— Problem description —
Collect the lines of the entries where "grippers" shows up.

— Supplied data —
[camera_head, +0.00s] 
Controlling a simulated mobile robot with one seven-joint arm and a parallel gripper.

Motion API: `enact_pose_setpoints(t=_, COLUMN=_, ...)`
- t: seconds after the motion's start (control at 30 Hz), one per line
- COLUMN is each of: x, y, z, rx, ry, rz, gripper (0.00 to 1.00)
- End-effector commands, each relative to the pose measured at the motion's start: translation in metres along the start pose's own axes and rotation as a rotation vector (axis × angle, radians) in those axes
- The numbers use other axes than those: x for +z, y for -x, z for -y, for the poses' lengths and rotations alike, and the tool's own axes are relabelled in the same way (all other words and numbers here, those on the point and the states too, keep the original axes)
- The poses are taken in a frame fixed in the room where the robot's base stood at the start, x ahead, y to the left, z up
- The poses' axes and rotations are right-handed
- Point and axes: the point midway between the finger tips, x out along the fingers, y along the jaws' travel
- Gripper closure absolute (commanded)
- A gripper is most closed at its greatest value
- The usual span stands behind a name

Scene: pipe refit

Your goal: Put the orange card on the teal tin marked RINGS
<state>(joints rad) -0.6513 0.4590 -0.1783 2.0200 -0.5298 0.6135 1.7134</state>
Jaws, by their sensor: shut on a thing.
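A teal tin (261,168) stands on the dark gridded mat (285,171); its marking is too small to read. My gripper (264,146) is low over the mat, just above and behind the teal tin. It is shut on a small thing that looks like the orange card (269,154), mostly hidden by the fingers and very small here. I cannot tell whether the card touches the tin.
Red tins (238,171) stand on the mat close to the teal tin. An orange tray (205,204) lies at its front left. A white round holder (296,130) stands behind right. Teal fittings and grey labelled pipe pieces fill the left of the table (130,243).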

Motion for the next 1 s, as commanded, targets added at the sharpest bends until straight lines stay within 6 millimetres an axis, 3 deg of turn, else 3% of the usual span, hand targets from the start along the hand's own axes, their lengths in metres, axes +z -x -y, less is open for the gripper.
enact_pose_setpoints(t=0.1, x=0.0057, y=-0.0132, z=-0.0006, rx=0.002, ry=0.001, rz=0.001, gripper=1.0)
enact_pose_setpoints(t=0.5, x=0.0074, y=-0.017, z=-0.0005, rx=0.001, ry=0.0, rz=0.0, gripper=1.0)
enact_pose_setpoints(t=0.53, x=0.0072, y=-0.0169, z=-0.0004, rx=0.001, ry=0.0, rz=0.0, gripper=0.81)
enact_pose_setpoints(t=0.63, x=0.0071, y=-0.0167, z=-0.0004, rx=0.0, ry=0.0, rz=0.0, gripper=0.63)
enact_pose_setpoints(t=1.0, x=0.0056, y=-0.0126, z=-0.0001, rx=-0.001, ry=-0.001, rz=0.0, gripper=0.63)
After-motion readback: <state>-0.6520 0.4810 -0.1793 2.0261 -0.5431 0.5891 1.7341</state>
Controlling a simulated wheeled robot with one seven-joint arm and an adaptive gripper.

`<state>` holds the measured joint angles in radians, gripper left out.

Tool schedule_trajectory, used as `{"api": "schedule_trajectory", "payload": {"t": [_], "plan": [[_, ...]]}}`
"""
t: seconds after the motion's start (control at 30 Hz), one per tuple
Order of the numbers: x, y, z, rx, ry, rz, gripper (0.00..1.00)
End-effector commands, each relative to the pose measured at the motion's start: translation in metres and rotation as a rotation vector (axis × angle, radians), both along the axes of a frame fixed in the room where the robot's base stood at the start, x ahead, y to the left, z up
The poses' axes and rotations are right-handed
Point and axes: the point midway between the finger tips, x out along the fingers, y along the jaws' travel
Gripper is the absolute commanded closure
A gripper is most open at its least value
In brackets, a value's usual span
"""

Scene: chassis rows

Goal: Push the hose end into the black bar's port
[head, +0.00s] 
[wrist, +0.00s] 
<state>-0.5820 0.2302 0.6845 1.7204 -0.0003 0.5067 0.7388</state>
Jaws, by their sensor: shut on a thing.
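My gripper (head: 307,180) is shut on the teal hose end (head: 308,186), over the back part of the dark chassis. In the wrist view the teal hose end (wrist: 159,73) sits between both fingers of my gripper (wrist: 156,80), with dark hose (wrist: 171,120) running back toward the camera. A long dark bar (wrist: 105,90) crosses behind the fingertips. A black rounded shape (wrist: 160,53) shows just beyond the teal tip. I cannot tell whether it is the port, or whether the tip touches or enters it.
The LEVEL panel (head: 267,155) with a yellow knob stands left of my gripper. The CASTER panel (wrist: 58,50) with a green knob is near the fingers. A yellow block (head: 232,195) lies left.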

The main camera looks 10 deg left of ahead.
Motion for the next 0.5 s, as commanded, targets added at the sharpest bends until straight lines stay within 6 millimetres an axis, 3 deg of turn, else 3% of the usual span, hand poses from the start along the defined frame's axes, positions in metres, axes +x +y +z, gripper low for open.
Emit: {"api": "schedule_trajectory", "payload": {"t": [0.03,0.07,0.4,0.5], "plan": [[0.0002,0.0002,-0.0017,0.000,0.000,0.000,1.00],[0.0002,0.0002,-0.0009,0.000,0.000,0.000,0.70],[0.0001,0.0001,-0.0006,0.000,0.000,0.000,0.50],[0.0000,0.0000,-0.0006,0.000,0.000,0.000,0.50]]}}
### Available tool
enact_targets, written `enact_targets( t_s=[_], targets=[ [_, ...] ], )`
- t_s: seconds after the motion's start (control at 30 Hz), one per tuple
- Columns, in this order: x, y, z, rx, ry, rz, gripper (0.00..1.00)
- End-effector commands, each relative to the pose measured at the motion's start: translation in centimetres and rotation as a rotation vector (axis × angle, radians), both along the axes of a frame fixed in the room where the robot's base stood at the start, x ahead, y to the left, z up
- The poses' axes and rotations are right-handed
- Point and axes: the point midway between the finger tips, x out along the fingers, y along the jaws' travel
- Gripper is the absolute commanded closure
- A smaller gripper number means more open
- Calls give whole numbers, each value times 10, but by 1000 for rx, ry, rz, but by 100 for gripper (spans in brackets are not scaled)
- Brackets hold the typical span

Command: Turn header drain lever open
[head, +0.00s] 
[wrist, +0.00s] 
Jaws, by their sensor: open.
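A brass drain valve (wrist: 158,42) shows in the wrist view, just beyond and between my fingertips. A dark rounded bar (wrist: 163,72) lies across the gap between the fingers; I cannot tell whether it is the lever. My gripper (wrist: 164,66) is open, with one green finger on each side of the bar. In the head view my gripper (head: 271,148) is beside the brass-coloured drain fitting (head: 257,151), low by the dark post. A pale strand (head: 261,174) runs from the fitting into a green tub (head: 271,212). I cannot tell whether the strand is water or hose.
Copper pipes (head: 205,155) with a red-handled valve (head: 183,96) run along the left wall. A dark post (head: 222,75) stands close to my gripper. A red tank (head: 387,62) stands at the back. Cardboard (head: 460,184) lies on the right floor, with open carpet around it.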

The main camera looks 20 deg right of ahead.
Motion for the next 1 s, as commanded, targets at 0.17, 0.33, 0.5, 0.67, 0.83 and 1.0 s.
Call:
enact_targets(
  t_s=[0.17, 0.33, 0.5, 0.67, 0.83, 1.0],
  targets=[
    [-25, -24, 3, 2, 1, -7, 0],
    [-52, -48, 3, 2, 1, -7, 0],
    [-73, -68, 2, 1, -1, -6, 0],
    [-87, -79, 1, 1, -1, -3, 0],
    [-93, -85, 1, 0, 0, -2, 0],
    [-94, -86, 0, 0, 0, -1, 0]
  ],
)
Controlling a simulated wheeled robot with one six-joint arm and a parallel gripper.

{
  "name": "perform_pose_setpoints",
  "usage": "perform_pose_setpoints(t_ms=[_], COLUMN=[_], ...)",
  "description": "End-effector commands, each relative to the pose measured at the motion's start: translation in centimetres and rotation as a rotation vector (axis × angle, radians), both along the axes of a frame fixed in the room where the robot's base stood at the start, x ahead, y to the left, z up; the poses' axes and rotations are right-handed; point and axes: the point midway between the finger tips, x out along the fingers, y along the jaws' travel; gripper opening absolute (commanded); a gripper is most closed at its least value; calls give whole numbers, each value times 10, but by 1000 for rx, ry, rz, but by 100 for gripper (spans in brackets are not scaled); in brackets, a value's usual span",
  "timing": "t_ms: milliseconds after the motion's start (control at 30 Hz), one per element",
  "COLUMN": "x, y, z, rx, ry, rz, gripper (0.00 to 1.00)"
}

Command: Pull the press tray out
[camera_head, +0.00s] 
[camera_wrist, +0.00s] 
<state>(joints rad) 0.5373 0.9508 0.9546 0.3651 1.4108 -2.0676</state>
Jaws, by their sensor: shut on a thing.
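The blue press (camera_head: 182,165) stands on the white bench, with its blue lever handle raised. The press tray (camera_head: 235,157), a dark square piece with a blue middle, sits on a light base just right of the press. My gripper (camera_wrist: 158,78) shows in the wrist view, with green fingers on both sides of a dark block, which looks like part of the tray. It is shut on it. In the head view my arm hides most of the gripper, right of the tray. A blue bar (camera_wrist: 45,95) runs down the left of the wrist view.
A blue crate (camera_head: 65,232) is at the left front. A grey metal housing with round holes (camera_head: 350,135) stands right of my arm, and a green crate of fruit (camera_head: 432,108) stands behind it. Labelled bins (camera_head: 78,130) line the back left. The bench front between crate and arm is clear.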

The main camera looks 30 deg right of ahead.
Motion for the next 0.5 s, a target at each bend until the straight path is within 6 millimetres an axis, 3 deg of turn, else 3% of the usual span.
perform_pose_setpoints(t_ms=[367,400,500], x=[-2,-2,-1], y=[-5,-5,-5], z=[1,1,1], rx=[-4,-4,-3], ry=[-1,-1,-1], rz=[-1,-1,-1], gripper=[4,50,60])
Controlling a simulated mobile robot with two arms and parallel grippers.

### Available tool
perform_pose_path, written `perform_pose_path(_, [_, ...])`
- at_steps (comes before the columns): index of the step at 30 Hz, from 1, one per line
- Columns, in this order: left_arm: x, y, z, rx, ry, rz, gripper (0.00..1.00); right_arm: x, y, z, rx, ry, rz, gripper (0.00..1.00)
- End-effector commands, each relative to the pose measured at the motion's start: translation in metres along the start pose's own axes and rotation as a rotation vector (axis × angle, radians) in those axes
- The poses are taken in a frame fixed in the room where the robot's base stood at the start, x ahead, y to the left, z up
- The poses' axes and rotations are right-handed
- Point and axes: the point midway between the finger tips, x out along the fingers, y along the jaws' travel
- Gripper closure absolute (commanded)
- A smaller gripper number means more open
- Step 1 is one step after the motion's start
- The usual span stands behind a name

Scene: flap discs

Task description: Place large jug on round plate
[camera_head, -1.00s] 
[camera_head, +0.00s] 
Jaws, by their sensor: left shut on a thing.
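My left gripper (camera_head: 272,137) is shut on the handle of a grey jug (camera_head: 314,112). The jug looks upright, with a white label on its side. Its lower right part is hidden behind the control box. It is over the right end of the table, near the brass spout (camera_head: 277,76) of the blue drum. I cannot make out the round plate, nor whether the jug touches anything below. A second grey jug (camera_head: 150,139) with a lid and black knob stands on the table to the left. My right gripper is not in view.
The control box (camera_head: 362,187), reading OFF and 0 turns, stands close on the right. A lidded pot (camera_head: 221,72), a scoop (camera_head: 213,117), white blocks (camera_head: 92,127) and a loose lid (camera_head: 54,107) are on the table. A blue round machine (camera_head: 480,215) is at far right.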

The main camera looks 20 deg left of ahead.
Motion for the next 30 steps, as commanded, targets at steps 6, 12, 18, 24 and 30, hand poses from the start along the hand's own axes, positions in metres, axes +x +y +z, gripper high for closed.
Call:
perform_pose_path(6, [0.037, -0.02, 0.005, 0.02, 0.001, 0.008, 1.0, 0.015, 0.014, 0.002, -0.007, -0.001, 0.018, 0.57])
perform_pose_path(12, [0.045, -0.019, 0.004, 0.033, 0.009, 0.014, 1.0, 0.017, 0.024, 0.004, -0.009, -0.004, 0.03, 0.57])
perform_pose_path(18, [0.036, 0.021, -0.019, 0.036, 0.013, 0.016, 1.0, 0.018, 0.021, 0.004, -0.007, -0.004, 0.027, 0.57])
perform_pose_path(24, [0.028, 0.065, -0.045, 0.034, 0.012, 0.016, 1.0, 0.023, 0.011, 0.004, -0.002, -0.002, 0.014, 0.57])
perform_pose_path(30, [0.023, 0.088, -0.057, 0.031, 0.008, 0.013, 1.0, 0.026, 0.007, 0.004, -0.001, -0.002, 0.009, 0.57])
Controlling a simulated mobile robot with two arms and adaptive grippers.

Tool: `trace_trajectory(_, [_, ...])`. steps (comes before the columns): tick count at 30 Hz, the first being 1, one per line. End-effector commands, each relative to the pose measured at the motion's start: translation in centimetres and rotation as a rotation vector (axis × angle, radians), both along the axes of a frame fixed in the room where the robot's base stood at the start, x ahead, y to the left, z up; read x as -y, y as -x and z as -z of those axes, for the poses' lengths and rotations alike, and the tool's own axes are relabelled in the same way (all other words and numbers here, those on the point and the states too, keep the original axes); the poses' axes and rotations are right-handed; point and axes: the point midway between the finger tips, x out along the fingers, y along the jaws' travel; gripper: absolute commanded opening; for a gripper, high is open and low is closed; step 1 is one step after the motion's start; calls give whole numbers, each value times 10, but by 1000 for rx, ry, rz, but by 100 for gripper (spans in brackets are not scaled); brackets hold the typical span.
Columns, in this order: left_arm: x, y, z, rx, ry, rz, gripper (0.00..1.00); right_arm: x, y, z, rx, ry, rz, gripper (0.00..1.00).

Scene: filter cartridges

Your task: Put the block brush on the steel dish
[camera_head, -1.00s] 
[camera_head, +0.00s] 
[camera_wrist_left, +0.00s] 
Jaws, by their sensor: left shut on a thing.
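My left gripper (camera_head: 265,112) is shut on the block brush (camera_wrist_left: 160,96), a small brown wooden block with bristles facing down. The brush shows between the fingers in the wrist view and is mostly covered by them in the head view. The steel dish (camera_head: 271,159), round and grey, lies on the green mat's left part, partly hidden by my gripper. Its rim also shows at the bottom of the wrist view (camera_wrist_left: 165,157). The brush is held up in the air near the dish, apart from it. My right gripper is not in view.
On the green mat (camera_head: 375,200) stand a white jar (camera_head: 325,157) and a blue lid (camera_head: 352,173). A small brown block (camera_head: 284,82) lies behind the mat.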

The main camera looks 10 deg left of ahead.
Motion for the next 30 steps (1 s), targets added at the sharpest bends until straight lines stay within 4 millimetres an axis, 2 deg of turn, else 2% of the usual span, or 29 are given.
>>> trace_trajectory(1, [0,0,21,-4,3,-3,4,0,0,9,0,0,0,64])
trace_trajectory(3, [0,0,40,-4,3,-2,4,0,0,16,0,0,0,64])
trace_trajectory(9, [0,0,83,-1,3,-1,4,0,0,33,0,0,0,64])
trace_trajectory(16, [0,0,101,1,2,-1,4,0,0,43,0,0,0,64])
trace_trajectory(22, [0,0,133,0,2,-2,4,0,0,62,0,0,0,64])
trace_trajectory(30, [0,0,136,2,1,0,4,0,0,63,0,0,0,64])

— The solution —
Controlling a simulated mobile robot with two arms and parallel grippers.
Controlling a simulated mobile robot with two arms and adaptive grippers.

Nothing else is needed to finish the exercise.